Overall, would you say the administration gets a sort of A, A-, B+ for its foreign policy in the first year of the second term?

Well, I don’t know. I’m teaching a college course this fall up at Bard, and so I’ve discovered that grade-grubbing is something you have to really watch out for; it’s made me more cautious about handing out grades. I think the weakest point in the administration’s foreign policy remains its inability to explain itself both to American and foreign public opinion. [Undersecretary of State for Public Diplomacy] Karen Hughes’ trip to the Middle East doesn’t seem to have been a success. I have to say, having tried to do some of that work myself, I appreciate the difficulty she was under. This is not an easy thing to do. We have a long way to go, there.
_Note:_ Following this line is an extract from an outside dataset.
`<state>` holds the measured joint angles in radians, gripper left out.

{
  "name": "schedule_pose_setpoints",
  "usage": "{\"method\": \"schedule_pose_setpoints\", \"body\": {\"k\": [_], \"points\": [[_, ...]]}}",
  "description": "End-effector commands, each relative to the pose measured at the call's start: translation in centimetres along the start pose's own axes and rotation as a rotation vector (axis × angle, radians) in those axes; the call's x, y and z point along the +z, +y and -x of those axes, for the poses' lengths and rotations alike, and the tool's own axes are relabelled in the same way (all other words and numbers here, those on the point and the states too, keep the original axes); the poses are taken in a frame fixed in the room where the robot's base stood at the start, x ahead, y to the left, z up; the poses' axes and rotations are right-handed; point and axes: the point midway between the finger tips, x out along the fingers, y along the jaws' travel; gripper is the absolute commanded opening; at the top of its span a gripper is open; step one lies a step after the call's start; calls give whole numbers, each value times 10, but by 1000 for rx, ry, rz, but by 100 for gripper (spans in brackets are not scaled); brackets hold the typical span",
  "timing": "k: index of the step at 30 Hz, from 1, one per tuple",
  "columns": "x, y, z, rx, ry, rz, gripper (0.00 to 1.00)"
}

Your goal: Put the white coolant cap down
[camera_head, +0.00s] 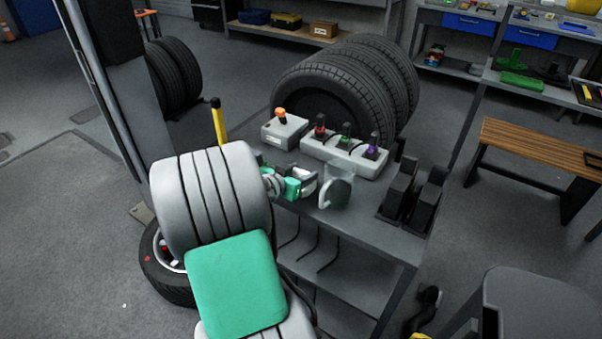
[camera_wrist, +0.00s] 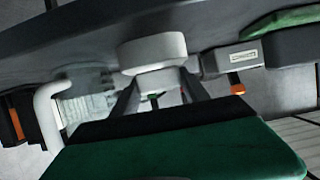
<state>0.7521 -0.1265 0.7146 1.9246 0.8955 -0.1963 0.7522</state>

So come on, give me some grades.

You know, I have to break it down. I give them a “C-“ on presentation—that is to say, explaining themselves. I would have flunked them six months ago; they’re improving there. I give them an “A” inAsia. I give them a “C” inEurope, a “B-“ in Africa, “B+” in the Middle East.

Including Iraq?

Iraq, I’m still giving them an incomplete. Latin America, they have not managed the situation well, I think, a “C” there. But if you kind of weigh all of these for importance, I think Asia, long term, is the biggest set of issues that America has to face. So, I have to say that by making that their diplomatic priority and making that the place, other than the short-term issues in the Middle East, this reorientation, in historic terms, this reorientation of American foreign policy in the light of the new realities of Asia, is an enduring achievement and is something I think that we really needed to do.